«Jauja», Cavale de dérivation

Sublime vagabondage en terres argentines, avec Viggo Mortensen en militaire à la recherche de sa fille.

«Pays de merde.» Cette fois, c’est Viggo Mortensen qui le dit, dans le cinquième long métrage du virtuose argentin Lisandro Alonso, l’un des plus beaux films croisés lors du Festival de Cannes 2014. Quant au pays en question, somptueusement filmé, il s’agit de la part la plus désolée du sud de la Pampa et la Patagonie orientale, cette terre verte et cagneuse toute de landes sans contour, de reliefs de roches rondes piqués de colonnes tribales et de rivages peuplés surtout d’otaries. Un paysage qui tint lieu de théâtre, autour de 1880, à la Campagne du désert menée par le général Roca, laquelle visait à étendre le territoire conquis au-delà la province de Buenos Aires et à en repousser par la force les habitants – une opération de conquête aujourd’hui désignée par nombre d’historiens comme un génocide des indigènes, orchestré par la nation argentine naissante.

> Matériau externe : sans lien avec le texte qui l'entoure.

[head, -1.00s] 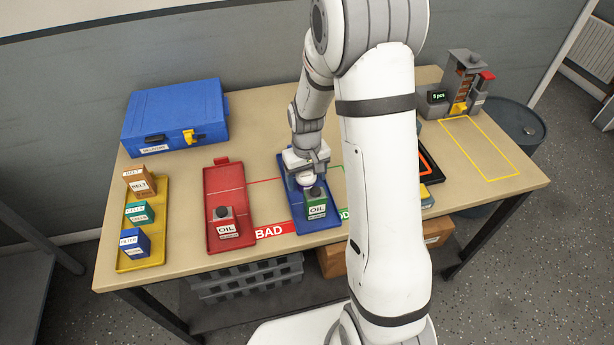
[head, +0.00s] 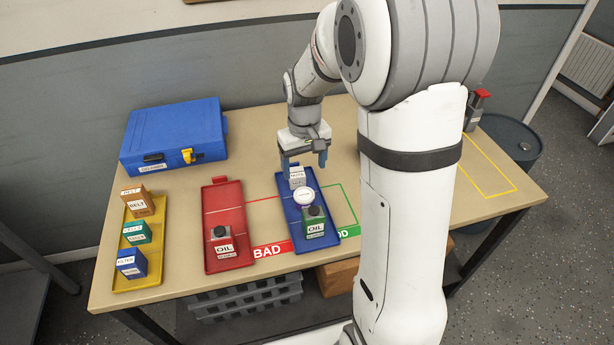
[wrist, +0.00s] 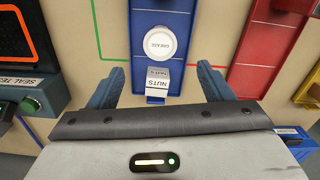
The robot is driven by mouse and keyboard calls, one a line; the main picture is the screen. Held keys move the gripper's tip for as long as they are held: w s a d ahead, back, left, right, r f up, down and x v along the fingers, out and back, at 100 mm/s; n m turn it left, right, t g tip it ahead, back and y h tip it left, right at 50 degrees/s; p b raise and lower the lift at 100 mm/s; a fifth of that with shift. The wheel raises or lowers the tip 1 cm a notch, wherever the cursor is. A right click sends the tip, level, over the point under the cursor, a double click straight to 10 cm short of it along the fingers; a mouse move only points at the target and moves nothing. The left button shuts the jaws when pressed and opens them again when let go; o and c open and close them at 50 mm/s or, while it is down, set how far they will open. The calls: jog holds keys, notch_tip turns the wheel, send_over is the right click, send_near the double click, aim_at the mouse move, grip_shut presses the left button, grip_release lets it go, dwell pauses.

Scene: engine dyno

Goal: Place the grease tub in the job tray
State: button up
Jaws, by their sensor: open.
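The grease tub (head: 303,196), a small white tub with a round lid, stands in the blue tray (head: 329,232) between a white nuts box (head: 297,175) and a green oil box (head: 314,223). The wrist view shows its lid marked GREASE (wrist: 160,43) and the nuts box (wrist: 158,78) close beside it. My gripper (head: 304,163) is open and empty above the tray's far end. In the wrist view, its blue fingers (wrist: 160,75) are spread either side of the nuts box, apart from the tub.
A red tray (head: 229,196) with an oil box stands left of the blue tray. Further left is a yellow tray (head: 138,279) with several boxes. A blue case (head: 175,132) lies at the back left. My arm hides part of the table's right side.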

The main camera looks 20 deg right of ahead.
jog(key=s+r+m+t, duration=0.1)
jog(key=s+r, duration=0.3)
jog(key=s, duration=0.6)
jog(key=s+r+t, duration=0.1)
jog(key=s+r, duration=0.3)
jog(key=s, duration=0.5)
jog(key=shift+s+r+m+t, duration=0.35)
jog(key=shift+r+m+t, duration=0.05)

Colonel. Mais que peut bien faire là Mortensen, par ailleurs producteur du film et cosignataire de sa musique originale avec le guitariste masqué Buckethead ? Dès les superbes tableaux aux teintes franches qui ouvrent le film, parmi les troupes de brutes exterminatrices en uniforme se détache la silhouette d’allure plus distinguée d’un ingénieur militaire danois, Gunnar Dinesen, venu se perdre en ces confins pour on ne sait quelle raison, accompagné de sa fille, jolie poupée blonde d’une quinzaine d’années. Objet des frustes appétits des soldats, celle-ci file en douce une nuit pour vivre au grand air son béguin pour l’un des troufions. Dinesen s’élance alors à ses trousses, cavalier seul égaré en ce désert hostile qui «dévore tout», où règne secrètement, dit-on, un colonel disparu, viré chef de guerre sanguinaire et travesti.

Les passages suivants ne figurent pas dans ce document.